The third level combines these shapes into more complex objects such as rectangles or ovals. The next level might combine the rectangles and ovals into paws, tails, and ears. The process keeps on adding new levels until it reaches a point where the network has learned to identify dogs, and it is the top-most level in the hierarchy.
The additional benefit here is that the network not only learns to identify dogs but also all other animals that it sees during the training process.
As a neural network can learn from data, it can be trained using many examples to recognize patterns in speech or images, classify data, and forecast future events.
Deep learning models are often called deep neural networks as they mostly use neural network architectures.
In a deep neural network, a stack of nodes represents a single data point and acts as the input layer. It is followed by several hidden layers, such as feature learning layers.
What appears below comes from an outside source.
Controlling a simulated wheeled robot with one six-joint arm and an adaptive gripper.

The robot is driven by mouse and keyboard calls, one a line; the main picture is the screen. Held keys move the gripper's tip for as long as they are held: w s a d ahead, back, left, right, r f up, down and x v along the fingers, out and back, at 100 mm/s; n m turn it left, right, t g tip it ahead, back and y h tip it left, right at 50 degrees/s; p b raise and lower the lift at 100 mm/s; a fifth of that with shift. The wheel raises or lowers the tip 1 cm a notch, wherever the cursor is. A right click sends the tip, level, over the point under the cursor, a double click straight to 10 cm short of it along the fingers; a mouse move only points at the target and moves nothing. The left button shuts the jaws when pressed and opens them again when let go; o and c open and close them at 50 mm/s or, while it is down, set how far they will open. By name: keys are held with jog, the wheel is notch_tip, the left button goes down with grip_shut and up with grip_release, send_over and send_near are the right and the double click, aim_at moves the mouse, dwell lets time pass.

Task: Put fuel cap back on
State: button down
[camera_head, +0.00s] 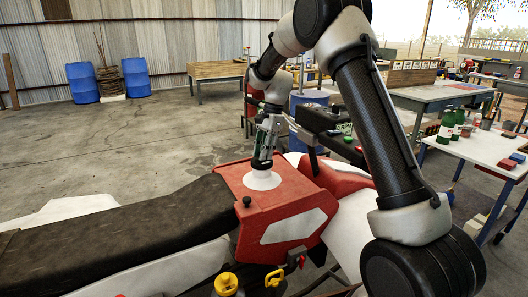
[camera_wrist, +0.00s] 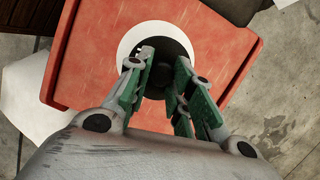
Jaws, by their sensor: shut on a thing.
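The red fuel tank (camera_head: 229,178) of the motorbike is in the middle of the head view, with a white ring (camera_head: 262,180) on its top. The ring also shows in the wrist view (camera_wrist: 127,45). My gripper (camera_head: 263,158) points down over the ring. In the wrist view its green-padded fingers (camera_wrist: 172,100) are shut on a dark part, which looks like the black fuel cap (camera_wrist: 171,104). The cap is inside the ring's outline. The fingers hide much of it, and I cannot tell whether it touches the filler opening.
A black knob (camera_head: 247,201) stands on the tank in front of the ring. The long black seat (camera_head: 120,222) lies left. Handlebar parts (camera_head: 325,118) rise close behind my gripper. A white table (camera_head: 478,151) with green bottles stands right. Open floor lies behind the bike.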

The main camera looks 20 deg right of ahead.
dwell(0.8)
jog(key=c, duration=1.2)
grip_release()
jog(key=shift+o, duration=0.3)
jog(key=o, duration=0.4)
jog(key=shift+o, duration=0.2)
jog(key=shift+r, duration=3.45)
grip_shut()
The output layer is the one that predicts or classifies, in our example, the identification of dog images.
Summing Up
In a neural network, the term deep usually refers to the number of hidden layers. Traditional neural networks can contain only 2-3 hidden layers and fail when trained on large datasheets. Whereas deep networks can have as many as 150 layers and perform surprisingly well with more data.
The strength of Deep Learning is that it can solve complex problems even when the data set is diverse, interconnected, and unstructured. Also, its learning could be supervised, semi-supervised, or even unsupervised.